Vers où nous allons?
Le mouvement populaire spontané dans son déclenchement, restera spontané dans son évolution et son déploiement. Cette affirmation tirée du réel ne signifie pas qu’il se limitera à l’expression de slogans et de cris de rejet de la dictature. Au contraire il est dynamique, fécond et riche de sa liberté par rapport aux organisations et les structures d’encadrement qui pourraient le détourner de son cours. Désormais la révolte spontanée se nourrit de l’action du régime lui-même, que celle-ci soit de répression ou d’apaisement. La répression relance l’action populaire qui vise à la faire reculer ou cesser. La répression augmente le nombre des participants à la révolte en amenant vers ses rangs plus de personnes et plus de revendications latentes que le régime a pris coutume d’ignorer. Les mesures d’apaisement sonneront faux, désormais, elles sont le signe qu’enfin la rue a une prise, un impact sur une machine froide et sans âme qui a broyé les rêves de sa jeunesse des années durant. Les promesses ne signifient plus rien de fiable pour réparer des dégâts accumulés sur plus de deux décennies. L’homme est un menteur. Le rappel des échecs répétés du passé, confirment la pertinence, la nécessité et l’urgence de l’effort à consentir pour mettre un terme final à ce qui a trop duré, la dictature de Ben Ali et de son entourage.
Un destin grandiose
L’activité spontanée n’a pas de chef ni d’objectif préétabli ce qui la rend plus dangereuse pour les régimes contestés, bien plus que les formes de lutte traditionnelles comme les grèves et les protestations organisées. Dans ces cadres traditionnels les mots d’ordre, les slogans, les objectifs et les étapes, sont décidés d’avance. Les organisateurs de ces mouvements se donnent pour responsabilité de circonscrire tout débordement, voire tout mot d’ordre non programmé. À l’heure actuelle, en Tunisie, le mouvement se poursuit en dehors de ces contraintes. Il y a peu de chance, voire très peu, pour qu’une organisation quelconque vienne prendre la direction de ce mouvement aux foyers multiples, pour lui dicter une limite. C’est la nouveauté du soulèvement tunisien, improvisation et spontanéité vont ensemble et tout indique aujourd’hui qu’un retour vers le statu-quo anté est simplement impossible. Un nouvel état de situation existe, l’édifice érigé par le dictateur est en train de se fissurer et de craquer sous le poids du doute quant à l’issue de la confrontation avec un peuple sans peur et sans contraintes d’aucune sorte. Ce n’est pas l’anarchie, la culture millénaire, les valeurs de respect de dignité de solidarité et de fraternité sont un acquis social préservé contre la dictature et ses menées d’acculturation et de déracinement identitaire. Des valeurs nobles qui ont traversé les siècles garantissent le présent de ce soulèvement et et le futur de la Tunisie et de son peuple.
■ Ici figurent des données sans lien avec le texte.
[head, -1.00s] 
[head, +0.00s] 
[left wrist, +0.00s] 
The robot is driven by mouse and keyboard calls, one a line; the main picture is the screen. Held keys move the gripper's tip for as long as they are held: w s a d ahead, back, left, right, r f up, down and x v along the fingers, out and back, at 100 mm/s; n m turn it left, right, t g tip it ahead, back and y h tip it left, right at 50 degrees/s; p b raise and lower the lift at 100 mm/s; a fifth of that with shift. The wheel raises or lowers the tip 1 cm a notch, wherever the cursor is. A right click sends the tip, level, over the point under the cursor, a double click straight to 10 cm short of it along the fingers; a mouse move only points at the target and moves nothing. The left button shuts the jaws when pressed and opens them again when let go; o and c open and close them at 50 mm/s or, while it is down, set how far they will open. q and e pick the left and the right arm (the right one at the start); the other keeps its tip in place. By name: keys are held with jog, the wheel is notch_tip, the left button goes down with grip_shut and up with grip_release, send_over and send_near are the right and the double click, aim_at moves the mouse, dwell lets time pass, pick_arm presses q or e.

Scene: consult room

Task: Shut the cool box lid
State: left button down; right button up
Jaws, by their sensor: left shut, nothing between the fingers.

À cet égard l’inplication de n’importe quelle force étrangère de répression ne sera que veine et sans effet. La fissuration de la dictature ne manquerait pas de paralyser les appareils de l’État, ceux, en particulier, chargés de la répression tout comme les autres qui complètent son ossature. Si d’aventure une puissance étrangère se porte à la rescousse de sa médiocre créature pour la protéger du peuple, ce serait un événement qui précipiterait la révolution populaire. Ce geste impensable apporterait au peuple un renfort de forces militaires et policières dissidentes, il soulèverait le reste du monde contre sa politique et son action. La lutte du peuple tunisien pour la liberté, la justice, le travail et la dignité va triompher du dictateur malgré et peu importe les appuis étrangers et leur espèce.
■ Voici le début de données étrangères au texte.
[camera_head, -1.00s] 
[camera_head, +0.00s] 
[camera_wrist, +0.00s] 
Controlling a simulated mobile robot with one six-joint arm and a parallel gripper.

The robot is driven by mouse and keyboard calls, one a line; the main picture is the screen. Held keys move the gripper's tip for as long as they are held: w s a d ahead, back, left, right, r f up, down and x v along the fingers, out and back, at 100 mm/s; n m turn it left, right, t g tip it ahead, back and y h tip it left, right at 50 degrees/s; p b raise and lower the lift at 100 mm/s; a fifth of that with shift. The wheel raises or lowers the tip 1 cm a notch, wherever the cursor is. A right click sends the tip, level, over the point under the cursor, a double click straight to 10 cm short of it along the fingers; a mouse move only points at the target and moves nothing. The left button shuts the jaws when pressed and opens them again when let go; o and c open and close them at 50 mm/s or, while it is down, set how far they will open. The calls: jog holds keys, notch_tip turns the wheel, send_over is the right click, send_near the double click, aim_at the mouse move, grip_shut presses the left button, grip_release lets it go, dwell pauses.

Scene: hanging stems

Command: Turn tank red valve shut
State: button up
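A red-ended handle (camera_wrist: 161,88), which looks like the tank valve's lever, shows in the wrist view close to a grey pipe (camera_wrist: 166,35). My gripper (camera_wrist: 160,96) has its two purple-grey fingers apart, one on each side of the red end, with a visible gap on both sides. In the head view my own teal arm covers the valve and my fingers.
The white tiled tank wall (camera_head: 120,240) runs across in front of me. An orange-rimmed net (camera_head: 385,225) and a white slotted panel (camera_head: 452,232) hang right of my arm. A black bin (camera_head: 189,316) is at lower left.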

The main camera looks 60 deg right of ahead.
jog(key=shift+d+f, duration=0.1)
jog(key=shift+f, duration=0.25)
La spontanéité du mouvement des masses reste encore garante de son extension et sa continuité. Elle réduit la marge de manœuvre du dictateur et de son entourage de requins qui finiront par le sacrifier. Ils diront alors qu’il était la source de leurs malheurs, la cause unique des problèmes et qu’ils ne l’avaient jamais envisagé comme partie de la solution. Ce sera conforme à leur nature de menteurs.
Dès lors qu’une partie de cette classe politique piteuse, avec la variété de ses secteurs, fera apparaître son désaccord avec la main de fer du régime, parce que neutralisé par les masses et rendue inefficace face au mouvement populaire, il n’y aura plus de régime Ben Ali. Ce sera Nismit el horriya, Mabrouk ya bladi. Le changement radical deviendrait réalité.
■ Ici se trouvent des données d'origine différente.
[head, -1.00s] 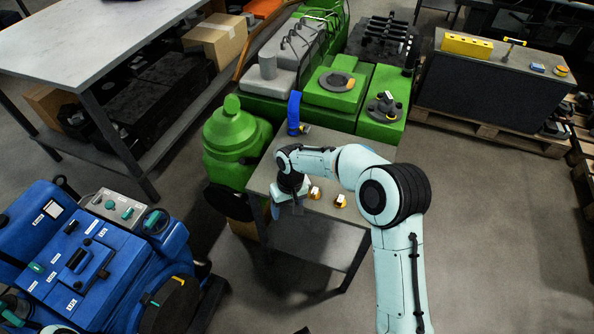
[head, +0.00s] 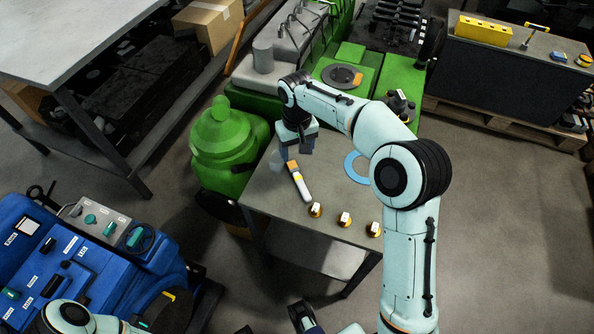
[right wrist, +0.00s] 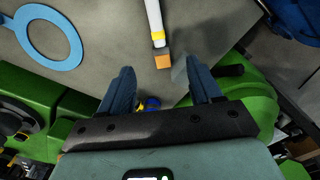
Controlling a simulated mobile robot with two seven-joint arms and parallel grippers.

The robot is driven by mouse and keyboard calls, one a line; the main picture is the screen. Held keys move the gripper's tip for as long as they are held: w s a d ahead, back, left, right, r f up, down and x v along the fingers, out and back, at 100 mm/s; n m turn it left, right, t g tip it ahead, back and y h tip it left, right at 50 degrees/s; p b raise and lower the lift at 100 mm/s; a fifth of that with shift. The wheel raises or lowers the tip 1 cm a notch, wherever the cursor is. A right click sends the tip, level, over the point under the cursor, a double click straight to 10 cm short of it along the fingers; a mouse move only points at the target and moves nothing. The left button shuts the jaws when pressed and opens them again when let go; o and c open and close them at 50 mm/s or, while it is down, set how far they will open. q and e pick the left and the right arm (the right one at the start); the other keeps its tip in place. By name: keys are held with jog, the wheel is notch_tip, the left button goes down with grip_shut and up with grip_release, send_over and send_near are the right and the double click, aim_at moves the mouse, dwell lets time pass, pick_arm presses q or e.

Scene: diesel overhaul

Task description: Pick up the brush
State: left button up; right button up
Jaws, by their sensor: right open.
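The brush (head: 300,184) lies on the grey table, with a white handle, a yellow band and an orange-brown end. It also shows in the right wrist view (right wrist: 156,28), its orange-brown end towards my gripper. My right gripper (head: 294,152) is open and empty, above the table near that end. In the right wrist view its two fingers (right wrist: 160,70) are apart, and the brush lies beyond their tips, not between them. Part of my left arm shows at the lower left; a dark part at the bottom edge may be its gripper, too cut off to judge.
Several small orange-and-white parts (head: 344,219) stand along the table's near edge. A light blue ring (head: 351,167) lies to the right, partly behind my arm. A green rounded housing (head: 226,140) stands left of the table. A blue machine (head: 70,265) is at lower left.

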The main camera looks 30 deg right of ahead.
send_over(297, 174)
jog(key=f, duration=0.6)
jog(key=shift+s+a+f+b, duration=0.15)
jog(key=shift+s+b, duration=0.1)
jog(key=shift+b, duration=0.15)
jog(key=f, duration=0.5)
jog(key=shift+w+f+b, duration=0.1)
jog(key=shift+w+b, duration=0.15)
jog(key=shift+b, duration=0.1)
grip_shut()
Le futur est moins incertain que le passé
Tous ceux qui prétendent encore et toujours que l’opposition tunisienne n’est pas une alternative crédible, devront se taire.
Les hommes et les femmes qui n’ont jamais plié devant le tyran et sa terreur durant la totalité de son règne, ces hommes et ces femmes sont ce qu’il y a de plus honorable et respectable parmi les intellectuels et les instruits et honnêtes gens de ce pays. Ils sont à la disposition du peuple en marche. Ils sauront nettoyer le pays de toute la crasse dont l’a comblé le médiocre militaire, sa famille et ses proches. En Tunisie je ne citerais que Mohammed Abbou et Radhia Nasraoui qui pourraient constituer un gouvernement de transition avec la garantie que le mouvement social se reconnaîtra en eux. Mais Marzouki, Chebbi, Jribi, Hammami, Larayedh, Hajji, Ghannouchi, Ben Sedrine et autres cadres syndicaux, des centaines d’autres, sont autant d’hommes et de femmes dignes, probes, courageux et compétents. Si notre pays a besoin d’une chose c’est bien de la fin de la dictature, l’avenir de la Tunisie ne sera jamais aussi horrible que son passé non lointain. Le temps du monde et l’évolution des peuples à travers l’univers où nous vivons, nous indiquent le chemin. Le peuple tunisien a besoin d’hommes et de femmes de la trompe d’un Lula ou d’un Mandela, nous avons besoin des meilleurs et il y en a beaucoup parmi lesquels choisir.
L’opposition marginalisée, laminée, étouffée, emprisonnée, torturée et affamée, par Ben Ali et sa propagande, reste vivante au service du peuple en révolte elle est un réservoir des meilleures ressources humaines. Toutes autres prétentions sont propagande et brouillage. L’opposition dans la diversité de ses composantes reste le meilleur allié du peuple, elle est celui qui protégera ses acquis et défendra les fondements démocratiques et populaires qu’il aura choisi.
Un nouvel ordre politique, social, culturel et économique devra voir le jour d’ici peu. Il serait accouché sur les décombres de la dictature et du néocolonialisme qui ont étouffé la Tunisie et la vaste majorité de ses habitants. Les conditions de ce dénouement pourraient comporter d’autres sacrifices et d’autres destructions de la part d’un dictateur et sa clientèle, locale et étrangère, aux abois. L’on ne devrait pas oublier cependant que comme tout accouchement la douleur atroce restera supportable parce qu’elle est chargée de délivrance pour la mère (patrie) et de bien des espoirs pour le nouveau-né, l’ordre nouveau.
Vive le peuple tunisien, Vive la révolution de la jeunesse!”